Parish records held at the Glamorgan Archives are a treasure trove of information both for local and family historians.
They are currently being examined in detail for information on the First World War, and are providing a fascinating insight into attitudes towards the War, as well as a glimpse of how life at home continued with the constraints and sorrows of the time.
The amount of detail in the minutes differs enormously between parishes; some are extremely brief with little detail and in some cases no mention of the War. Others reflect the major local issues of the time. The creation and management of allotments figure hugely in many of the minutes:
- where should they be located?
- how do they obtain the land particularly if the owner is not amenable?
- how do they allocate the holdings?
Once these issues have been resolved there are the continual management problems such as allotment holders not looking after their plots properly, fences needing repair, rent collection, rent not being paid on time and re-allocating plots. As the war progressed and German submarines sank more ships carrying food stuff to Britain, the necessity of growing as much as possible became imperative with more land being taken, although in some areas the requests for allotments still outstripped supply.

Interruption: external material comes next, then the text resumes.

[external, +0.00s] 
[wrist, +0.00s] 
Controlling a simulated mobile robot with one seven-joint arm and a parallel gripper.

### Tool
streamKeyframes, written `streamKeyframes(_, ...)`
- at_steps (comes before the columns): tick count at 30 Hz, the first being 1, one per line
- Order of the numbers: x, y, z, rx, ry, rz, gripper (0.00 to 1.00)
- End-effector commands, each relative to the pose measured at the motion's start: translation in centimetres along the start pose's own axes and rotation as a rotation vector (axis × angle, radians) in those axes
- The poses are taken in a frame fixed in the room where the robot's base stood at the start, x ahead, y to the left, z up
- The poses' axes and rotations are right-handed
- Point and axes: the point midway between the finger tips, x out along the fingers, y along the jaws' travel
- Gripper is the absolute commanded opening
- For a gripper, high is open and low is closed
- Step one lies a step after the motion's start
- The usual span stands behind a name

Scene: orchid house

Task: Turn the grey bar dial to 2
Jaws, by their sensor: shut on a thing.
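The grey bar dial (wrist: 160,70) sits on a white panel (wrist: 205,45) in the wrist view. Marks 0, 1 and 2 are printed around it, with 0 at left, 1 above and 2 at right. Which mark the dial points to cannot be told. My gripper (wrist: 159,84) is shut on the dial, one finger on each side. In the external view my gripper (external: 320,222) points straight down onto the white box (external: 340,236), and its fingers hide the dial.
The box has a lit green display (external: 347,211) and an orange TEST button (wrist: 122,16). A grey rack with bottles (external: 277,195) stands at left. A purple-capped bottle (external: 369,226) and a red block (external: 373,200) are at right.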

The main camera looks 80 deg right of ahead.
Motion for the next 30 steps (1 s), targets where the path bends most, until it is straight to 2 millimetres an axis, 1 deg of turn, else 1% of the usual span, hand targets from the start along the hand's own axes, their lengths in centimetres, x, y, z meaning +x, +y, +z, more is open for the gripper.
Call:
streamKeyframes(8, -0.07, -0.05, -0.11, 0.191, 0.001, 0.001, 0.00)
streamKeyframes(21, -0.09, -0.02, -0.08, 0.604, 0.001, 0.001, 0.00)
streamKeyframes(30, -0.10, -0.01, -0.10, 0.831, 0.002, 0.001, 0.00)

Other matters that the parish dealt with included the state of the roads and street lighting, or lack of it. These issues had to be taken up with the District or County Councils, with notes of correspondence appearing for many months in the minutes.
Because of the fear of air raids, many parishes set up their own fire brigades and the minutes illustrate the processes of obtaining their own fire engine or sharing with a neighbouring parish, and finding volunteers to man the pumps.

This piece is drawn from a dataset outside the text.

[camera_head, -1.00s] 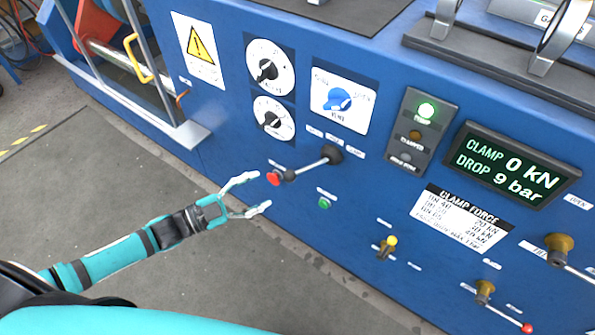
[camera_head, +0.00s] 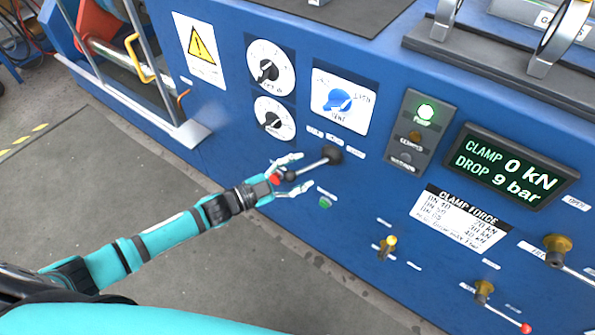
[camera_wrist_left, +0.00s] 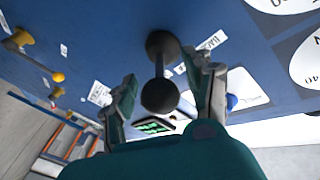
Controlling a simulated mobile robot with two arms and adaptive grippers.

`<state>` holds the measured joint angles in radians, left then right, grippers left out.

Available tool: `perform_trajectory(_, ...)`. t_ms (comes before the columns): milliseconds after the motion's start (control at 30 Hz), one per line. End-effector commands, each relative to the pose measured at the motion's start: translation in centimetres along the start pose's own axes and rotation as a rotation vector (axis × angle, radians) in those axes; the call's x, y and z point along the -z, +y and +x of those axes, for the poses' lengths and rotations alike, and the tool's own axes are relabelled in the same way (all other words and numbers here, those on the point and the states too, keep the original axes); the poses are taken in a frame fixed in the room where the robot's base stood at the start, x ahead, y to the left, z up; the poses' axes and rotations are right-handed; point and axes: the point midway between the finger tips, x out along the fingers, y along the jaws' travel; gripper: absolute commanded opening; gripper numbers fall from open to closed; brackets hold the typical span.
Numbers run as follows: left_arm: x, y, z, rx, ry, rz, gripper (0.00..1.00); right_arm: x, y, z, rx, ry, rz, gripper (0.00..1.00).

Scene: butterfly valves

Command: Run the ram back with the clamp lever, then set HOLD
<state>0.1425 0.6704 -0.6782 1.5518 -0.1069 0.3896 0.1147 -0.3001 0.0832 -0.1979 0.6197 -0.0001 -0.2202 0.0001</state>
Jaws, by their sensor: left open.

Another source of less formal information are the Parish Magazines. Often commencing with the Vicar’s view of the current situation of the war and how the faithful should deal with it, they contain details of extra services and perhaps exhortations to keep chickens, eat less and grow more food. They then move on to local activities often connected to the war effort, such as collecting eggs and the Ladies knitting ‘comforts’ for the wounded, the War Savings Association and the Guides’ paper collection.

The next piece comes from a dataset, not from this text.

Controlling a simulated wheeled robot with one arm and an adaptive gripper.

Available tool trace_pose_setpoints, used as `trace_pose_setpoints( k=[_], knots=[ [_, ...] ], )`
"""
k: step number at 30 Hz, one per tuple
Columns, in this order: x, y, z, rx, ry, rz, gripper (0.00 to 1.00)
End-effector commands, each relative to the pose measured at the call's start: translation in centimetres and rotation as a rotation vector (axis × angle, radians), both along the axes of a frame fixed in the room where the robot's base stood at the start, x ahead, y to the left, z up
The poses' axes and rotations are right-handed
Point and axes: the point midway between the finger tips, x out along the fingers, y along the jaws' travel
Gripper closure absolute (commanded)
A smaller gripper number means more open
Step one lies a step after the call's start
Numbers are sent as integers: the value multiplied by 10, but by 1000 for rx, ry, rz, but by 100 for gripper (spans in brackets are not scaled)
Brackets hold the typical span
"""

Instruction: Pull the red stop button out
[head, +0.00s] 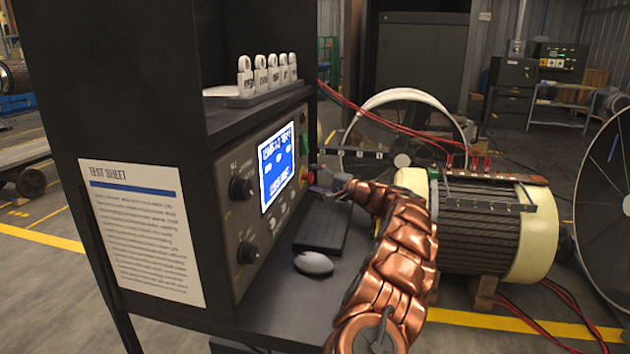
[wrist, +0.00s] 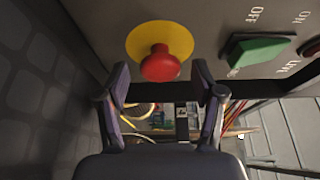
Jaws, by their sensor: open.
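The red stop button (wrist: 160,64) is a round mushroom knob on a yellow disc (wrist: 138,42), at the top middle of the wrist view. My gripper (wrist: 162,78) is open, with one finger to each side of the button, and I see no finger touching it. In the head view the button (head: 304,172) shows small at the right edge of the console panel (head: 240,215). My gripper (head: 318,182) is right beside it there, at the end of the copper arm.
A green switch (wrist: 258,52) marked OFF and ON sits right of the button in the wrist view. Below the panel, a keyboard (head: 322,228) and a mouse (head: 313,263) lie on the shelf. A lit blue screen (head: 277,168) is left of the button. A large motor (head: 480,235) stands behind my arm.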

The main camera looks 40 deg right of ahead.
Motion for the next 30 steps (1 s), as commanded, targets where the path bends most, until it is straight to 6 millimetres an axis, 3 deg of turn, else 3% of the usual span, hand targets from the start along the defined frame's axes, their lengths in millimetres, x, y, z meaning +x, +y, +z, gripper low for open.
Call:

At the beginning of the war there are sometimes amusing notes. Roath believed that the cricket team lost so many matches because their best players had volunteered for military service.
Sadly there are notices of missing husbands and sons. Although some are later found wounded, many died for their King and Country and there are sad memorials of their life and death, particularly poignant when many were so young.
There are also records of more normal activities such as jumble sales, meetings of the Mothers’ Union, where they knitted socks and made sandbags, the Needlework Guild, Girl Guides, Brownies and the Girls Friendly Society.
Parish records of all types are full of the names of local people and their activities, but can often be overlooked by researchers. Come to Glamorgan Archives and you may be surprised at what you will find.